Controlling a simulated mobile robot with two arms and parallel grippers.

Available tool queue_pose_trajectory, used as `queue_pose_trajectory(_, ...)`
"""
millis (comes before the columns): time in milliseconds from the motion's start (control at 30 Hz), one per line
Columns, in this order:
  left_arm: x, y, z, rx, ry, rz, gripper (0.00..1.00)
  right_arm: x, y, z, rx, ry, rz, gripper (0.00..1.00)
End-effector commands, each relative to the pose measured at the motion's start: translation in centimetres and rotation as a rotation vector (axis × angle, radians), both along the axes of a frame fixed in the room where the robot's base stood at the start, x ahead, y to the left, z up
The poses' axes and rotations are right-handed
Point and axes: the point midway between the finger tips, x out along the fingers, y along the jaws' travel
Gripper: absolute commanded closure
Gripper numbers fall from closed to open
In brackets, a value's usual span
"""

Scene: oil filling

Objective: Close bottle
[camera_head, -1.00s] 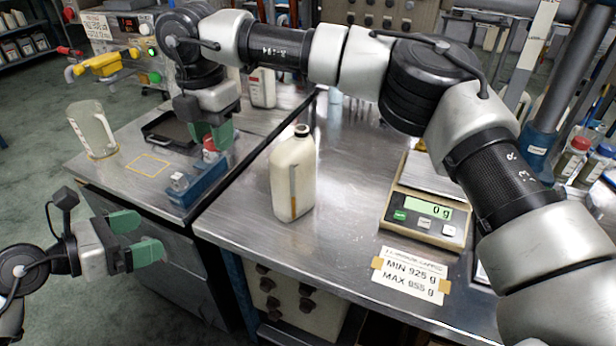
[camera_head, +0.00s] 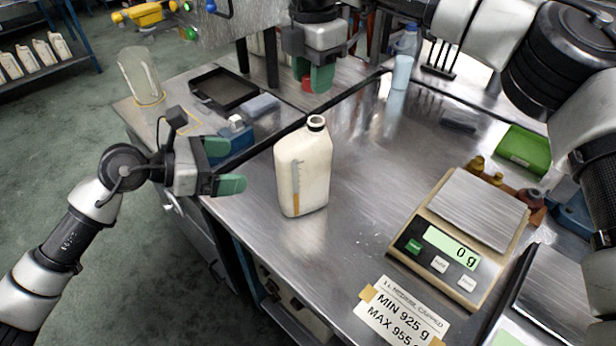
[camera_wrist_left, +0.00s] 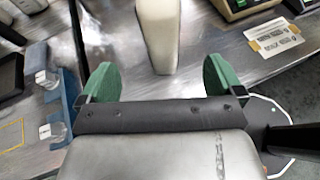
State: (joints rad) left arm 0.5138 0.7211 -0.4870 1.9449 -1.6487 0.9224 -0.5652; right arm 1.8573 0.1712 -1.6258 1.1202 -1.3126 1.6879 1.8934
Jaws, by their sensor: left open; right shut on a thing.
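The cream bottle (camera_head: 303,172) stands upright on the metal table, with a dark ring at its neck and no cap on it. My right gripper (camera_head: 313,80) is shut on a small red cap (camera_head: 307,84), held above the table behind the bottle, apart from its neck. My left gripper (camera_head: 229,166) is open and empty, left of the bottle with its green fingers pointing at it. In the left wrist view the bottle's lower body (camera_wrist_left: 158,35) is ahead, between the lines of the two fingers and not touching them.
A scale (camera_head: 465,225) reading 0 g stands right of the bottle, with a weight-limit label (camera_head: 400,315) in front. A blue holder (camera_head: 235,140) and black tray (camera_head: 224,88) are on the left table; a clear jug (camera_head: 140,76) stands at its far corner. Table between bottle and scale is clear.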

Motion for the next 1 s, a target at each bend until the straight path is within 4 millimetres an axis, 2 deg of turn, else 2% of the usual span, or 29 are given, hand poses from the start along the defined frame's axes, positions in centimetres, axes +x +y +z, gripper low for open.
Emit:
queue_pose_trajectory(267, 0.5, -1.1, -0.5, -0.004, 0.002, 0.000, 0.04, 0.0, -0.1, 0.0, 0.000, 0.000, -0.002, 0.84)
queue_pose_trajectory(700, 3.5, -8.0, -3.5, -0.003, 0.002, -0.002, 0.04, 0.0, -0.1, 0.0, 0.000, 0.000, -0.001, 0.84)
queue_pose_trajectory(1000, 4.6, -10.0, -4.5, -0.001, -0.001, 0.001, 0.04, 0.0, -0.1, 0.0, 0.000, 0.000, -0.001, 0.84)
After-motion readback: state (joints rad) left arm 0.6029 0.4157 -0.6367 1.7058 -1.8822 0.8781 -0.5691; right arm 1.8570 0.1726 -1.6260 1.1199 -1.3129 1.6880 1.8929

■ ■ ■ ■

=== What needs to be done ===
Return nothing but the lines running from the start of the data to the line with "State: (joints rad)", please, both ends included and no pictures.

=== Written solution ===
Controlling a simulated mobile robot with two arms and parallel grippers.

Available tool queue_pose_trajectory, used as `queue_pose_trajectory(_, ...)`
"""
millis (comes before the columns): time in milliseconds from the motion's start (control at 30 Hz), one per line
Columns, in this order:
  left_arm: x, y, z, rx, ry, rz, gripper (0.00..1.00)
  right_arm: x, y, z, rx, ry, rz, gripper (0.00..1.00)
End-effector commands, each relative to the pose measured at the motion's start: translation in centimetres and rotation as a rotation vector (axis × angle, radians), both along the axes of a frame fixed in the room where the robot's base stood at the start, x ahead, y to the left, z up
The poses' axes and rotations are right-handed
Point and axes: the point midway between the finger tips, x out along the fingers, y along the jaws' travel
Gripper: absolute commanded closure
Gripper numbers fall from closed to open
In brackets, a value's usual span
"""

Scene: oil filling

Objective: Close bottle
[camera_head, -1.00s] 
[camera_head, +0.00s] 
[camera_wrist_left, +0.00s] 
State: (joints rad) left arm 0.5138 0.7211 -0.4870 1.9449 -1.6487 0.9224 -0.5652; right arm 1.8573 0.1712 -1.6258 1.1202 -1.3126 1.6879 1.8934

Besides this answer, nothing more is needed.